Nachdem Johanna schließlich in Salamanca ein Viertel des Hauses zum hl. Joseph gemietet hatte, gründete sie zusammen mit ihren jungen Gefährtinnen Petra Pernavieja, Cipriana Vihuela, Gertrudis Garcia, Emilie Torrecilla und Juana Gomez am 8. Dezember 1871 die Kongregation der Töchter Jesu und nahm selbst den Namen Candida Maria an. Zu den geistlichen Befürwortern des Projekts gehörten P. Miguel Herranz und Bischof Joaquín Lluch y Garriga, der die aufstrebende Kongregation am 3. April 1873 approbierte. Bereits vom Gründungstag an wurde Candida als Mutter, Gründerin, Oberin und Novizenmeisterin anerkannt.

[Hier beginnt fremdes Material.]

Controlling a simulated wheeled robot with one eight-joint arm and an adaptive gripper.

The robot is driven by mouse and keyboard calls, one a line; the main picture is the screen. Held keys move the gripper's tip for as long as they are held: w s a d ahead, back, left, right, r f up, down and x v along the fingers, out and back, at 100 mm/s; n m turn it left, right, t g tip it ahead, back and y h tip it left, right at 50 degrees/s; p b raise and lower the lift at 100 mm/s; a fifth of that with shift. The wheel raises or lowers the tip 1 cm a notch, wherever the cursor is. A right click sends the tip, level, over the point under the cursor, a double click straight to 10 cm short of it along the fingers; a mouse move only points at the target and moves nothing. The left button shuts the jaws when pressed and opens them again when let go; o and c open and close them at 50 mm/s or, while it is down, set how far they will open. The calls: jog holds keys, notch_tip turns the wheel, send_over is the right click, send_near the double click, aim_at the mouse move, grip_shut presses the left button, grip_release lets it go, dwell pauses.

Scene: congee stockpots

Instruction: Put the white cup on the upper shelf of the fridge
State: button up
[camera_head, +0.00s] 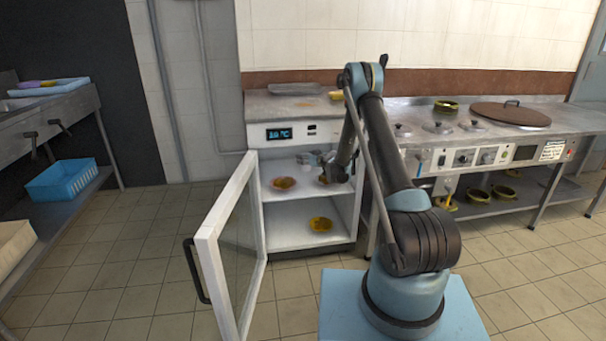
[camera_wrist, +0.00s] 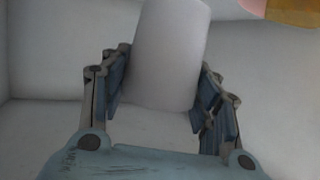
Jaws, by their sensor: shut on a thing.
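The white cup (camera_wrist: 168,55) stands between the fingers of my gripper (camera_wrist: 160,95) in the wrist view, and the gripper is shut on it. In the head view my gripper (camera_head: 318,160) reaches into the open fridge (camera_head: 254,228) at the level of the upper shelf (camera_head: 292,193). The cup (camera_head: 306,169) shows there only as a small pale patch, partly hidden by the gripper and arm. I cannot tell whether its base touches the shelf.
A yellow-brown dish (camera_head: 283,184) sits on the upper shelf at the left, another partly behind my gripper. One more dish (camera_head: 320,224) lies on the lower shelf. The glass fridge door (camera_head: 237,240) stands open at the left. The stove counter (camera_head: 480,130) is to the right.

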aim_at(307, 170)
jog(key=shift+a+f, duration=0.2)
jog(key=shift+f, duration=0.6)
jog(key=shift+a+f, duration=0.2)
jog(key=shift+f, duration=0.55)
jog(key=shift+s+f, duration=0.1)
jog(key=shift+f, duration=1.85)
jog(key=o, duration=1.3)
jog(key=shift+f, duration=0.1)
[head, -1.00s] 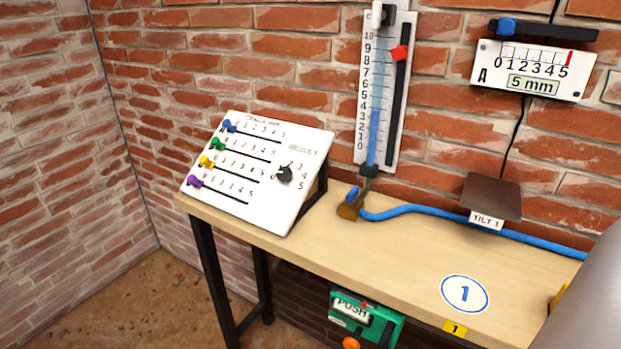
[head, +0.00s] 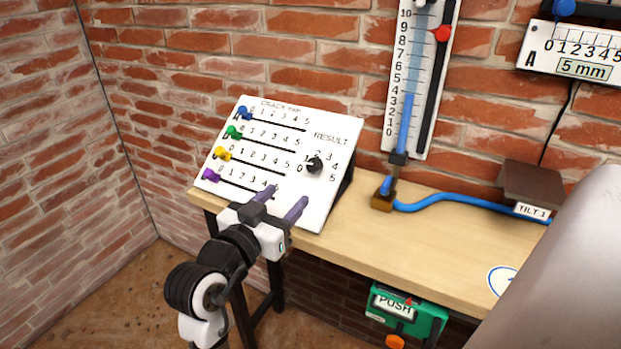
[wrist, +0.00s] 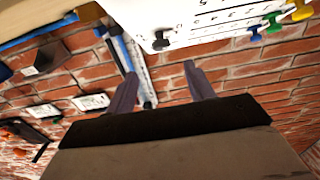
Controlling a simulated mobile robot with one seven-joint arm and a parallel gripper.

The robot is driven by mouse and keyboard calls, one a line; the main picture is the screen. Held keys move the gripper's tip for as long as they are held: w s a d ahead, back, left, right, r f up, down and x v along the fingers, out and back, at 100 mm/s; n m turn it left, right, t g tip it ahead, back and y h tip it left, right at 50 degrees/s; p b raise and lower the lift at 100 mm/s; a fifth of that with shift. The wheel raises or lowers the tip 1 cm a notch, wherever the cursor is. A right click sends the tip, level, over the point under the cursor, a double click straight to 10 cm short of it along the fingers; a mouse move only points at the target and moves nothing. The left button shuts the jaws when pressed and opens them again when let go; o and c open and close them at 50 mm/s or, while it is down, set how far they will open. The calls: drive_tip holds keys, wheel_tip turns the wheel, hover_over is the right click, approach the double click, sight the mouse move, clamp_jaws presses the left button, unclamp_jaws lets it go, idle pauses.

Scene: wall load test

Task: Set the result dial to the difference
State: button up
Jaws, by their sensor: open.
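The result dial (head: 314,165) is a small black knob with a white mark, at the right of a tilted white panel (head: 318,214). Numbers 0 to 5 ring it, and its mark seems to point left, near 0 or 1. Blue (head: 244,113), green (head: 233,132), yellow (head: 222,153) and purple (head: 210,175) sliders sit at the left ends of their slots. My gripper (head: 284,196) is open and empty, in front of the panel's lower edge, below the dial. The wrist view shows its two purple fingers (wrist: 158,88) apart, with the dial (wrist: 160,40) beyond them.
A blue liquid gauge (head: 408,100) with a red marker (head: 442,34) hangs on the brick wall. A display reading 5 mm (head: 583,66) is at upper right. A blue hose (head: 450,202) crosses the wooden table (head: 400,236). A green PUSH box (head: 408,310) hangs below the table.

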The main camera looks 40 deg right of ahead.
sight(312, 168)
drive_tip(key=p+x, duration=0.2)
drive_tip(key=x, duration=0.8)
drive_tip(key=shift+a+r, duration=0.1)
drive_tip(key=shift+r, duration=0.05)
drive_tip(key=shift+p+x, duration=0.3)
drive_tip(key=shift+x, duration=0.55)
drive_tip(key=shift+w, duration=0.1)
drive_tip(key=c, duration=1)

Anfang 1872 wurde P. Herranz nach Salamanca versetzt und am 1. März zum Oberen der Jesuiten ernannt, die dort ein Seminar leiteten. Dies gab ihm die Möglichkeit, Maria Candida bei der Abfassung der ersten Konstitutionen des Instituts zur Seite zu stehen. Sie legte diese dann am 31. März dem Bischof vor, der sie am 3. April approbierte. Am 8. Dezember 1873 legten M. Candida und ihre Mitschwestern nach einjähriger Vorbereitung die einfachen Gelübde ab, und am 6. Januar 1874 folgte die Eröffnung des ersten Kollegs in Salamanca sowie einer Sonntagsschule für Hausangestellte.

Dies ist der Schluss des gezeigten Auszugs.